RECORDED INFORMATION.
+ + + + + + +
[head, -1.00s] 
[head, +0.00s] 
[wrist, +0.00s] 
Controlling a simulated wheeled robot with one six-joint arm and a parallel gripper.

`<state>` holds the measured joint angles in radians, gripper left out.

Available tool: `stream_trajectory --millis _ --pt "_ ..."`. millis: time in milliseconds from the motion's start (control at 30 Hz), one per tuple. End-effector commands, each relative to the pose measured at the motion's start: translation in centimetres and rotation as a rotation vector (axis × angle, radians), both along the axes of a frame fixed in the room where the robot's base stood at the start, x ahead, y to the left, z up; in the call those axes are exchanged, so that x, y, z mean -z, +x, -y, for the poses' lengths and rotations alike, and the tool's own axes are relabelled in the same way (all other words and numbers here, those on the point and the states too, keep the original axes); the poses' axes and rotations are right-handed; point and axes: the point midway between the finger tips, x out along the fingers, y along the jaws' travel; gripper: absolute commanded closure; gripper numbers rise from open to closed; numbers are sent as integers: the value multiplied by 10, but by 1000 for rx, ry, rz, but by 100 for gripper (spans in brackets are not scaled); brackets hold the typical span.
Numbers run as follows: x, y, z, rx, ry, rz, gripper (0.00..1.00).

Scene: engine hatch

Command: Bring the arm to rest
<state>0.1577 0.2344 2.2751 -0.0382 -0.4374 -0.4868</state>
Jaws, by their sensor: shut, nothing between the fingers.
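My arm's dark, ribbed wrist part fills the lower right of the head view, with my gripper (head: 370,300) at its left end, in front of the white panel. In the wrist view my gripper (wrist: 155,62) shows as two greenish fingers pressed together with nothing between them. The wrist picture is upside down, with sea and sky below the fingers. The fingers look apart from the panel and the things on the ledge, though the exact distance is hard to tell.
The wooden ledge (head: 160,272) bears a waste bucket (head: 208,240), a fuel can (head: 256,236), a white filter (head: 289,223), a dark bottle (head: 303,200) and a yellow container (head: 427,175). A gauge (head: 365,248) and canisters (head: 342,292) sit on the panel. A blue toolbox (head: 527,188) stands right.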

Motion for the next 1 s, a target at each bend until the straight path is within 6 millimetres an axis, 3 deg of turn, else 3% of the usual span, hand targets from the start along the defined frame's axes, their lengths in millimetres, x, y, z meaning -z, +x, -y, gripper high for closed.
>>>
+ + + + + + +
STATED EXERCISE. Only lines with the string "robot" belong in your answer; copy each one.

RESULT OF THE EXERCISE.
Controlling a simulated wheeled robot with one six-joint arm and a parallel gripper.
Available tool: `stream_trajectory --millis _ --pt "_ ..."`. millis: time in milliseconds from the motion's start (control at 30 Hz), one per tuple. End-effector commands, each relative to the pose measured at the motion's start: translation in centimetres and rotation as a rotation vector (axis × angle, radians), both along the axes of a frame fixed in the room where the robot's base stood at the start, x ahead, y to the left, z up; in the call those axes are exchanged, so that x, y, z mean -z, +x, -y, for the poses' lengths and rotations alike, and the tool's own axes are relabelled in the same way (all other words and numbers here, those on the point and the states too, keep the original axes); the poses' axes and rotations are right-handed; point and axes: the point midway between the finger tips, x out along the fingers, y along the jaws' travel; gripper: absolute commanded closure; gripper numbers rise from open to closed; numbers are sent as integers: the value multiplied by 10, but by 1000 for rx, ry, rz, but by 100 for gripper (spans in brackets are not scaled); brackets hold the typical span.

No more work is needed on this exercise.